● **Set exercise**
Print the listing below in its entirety, character for character.

● **Supplied material**

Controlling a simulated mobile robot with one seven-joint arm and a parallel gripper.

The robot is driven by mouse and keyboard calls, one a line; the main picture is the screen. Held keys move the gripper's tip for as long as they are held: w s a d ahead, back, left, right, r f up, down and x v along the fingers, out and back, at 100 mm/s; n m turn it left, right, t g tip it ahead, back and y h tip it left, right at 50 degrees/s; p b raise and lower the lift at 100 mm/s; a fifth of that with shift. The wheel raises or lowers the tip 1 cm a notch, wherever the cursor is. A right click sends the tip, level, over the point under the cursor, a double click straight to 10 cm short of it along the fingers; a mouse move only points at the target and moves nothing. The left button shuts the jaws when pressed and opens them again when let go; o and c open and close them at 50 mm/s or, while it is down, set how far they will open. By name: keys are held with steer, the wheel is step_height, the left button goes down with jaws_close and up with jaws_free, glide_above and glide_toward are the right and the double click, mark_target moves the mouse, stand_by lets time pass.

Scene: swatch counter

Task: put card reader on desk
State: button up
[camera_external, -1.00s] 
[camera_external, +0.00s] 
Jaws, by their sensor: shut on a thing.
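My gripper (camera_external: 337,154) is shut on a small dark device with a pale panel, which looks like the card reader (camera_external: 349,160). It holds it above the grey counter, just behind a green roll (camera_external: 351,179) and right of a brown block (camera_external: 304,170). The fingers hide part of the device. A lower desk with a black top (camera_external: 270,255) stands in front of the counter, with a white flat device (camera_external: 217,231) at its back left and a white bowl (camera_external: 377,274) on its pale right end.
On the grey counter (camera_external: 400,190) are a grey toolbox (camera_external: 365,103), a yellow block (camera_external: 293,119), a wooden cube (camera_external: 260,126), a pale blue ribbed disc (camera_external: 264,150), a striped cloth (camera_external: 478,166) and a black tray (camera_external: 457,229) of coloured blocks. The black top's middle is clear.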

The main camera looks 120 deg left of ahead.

● **The completed task**
Controlling a simulated mobile robot with one seven-joint arm and a parallel gripper.

The robot is driven by mouse and keyboard calls, one a line; the main picture is the screen. Held keys move the gripper's tip for as long as they are held: w s a d ahead, back, left, right, r f up, down and x v along the fingers, out and back, at 100 mm/s; n m turn it left, right, t g tip it ahead, back and y h tip it left, right at 50 degrees/s; p b raise and lower the lift at 100 mm/s; a fifth of that with shift. The wheel raises or lowers the tip 1 cm a notch, wherever the cursor is. A right click sends the tip, level, over the point under the cursor, a double click straight to 10 cm short of it along the fingers; a mouse move only points at the target and moves nothing. The left button shuts the jaws when pressed and opens them again when let go; o and c open and close them at 50 mm/s or, while it is down, set how far they will open. By name: keys are held with steer, the wheel is step_height, the left button goes down with jaws_close and up with jaws_free, glide_above and glide_toward are the right and the double click, mark_target moves the mouse, stand_by lets time pass.

Scene: swatch counter

Task: put card reader on desk
State: button up
[camera_external, -1.00s] 
[camera_external, +0.00s] 
Jaws, by their sensor: shut on a thing.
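My gripper (camera_external: 337,154) is shut on a small dark device with a pale panel, which looks like the card reader (camera_external: 349,160). It holds it above the grey counter, just behind a green roll (camera_external: 351,179) and right of a brown block (camera_external: 304,170). The fingers hide part of the device. A lower desk with a black top (camera_external: 270,255) stands in front of the counter, with a white flat device (camera_external: 217,231) at its back left and a white bowl (camera_external: 377,274) on its pale right end.
On the grey counter (camera_external: 400,190) are a grey toolbox (camera_external: 365,103), a yellow block (camera_external: 293,119), a wooden cube (camera_external: 260,126), a pale blue ribbed disc (camera_external: 264,150), a striped cloth (camera_external: 478,166) and a black tray (camera_external: 457,229) of coloured blocks. The black top's middle is clear.

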The main camera looks 120 deg left of ahead.

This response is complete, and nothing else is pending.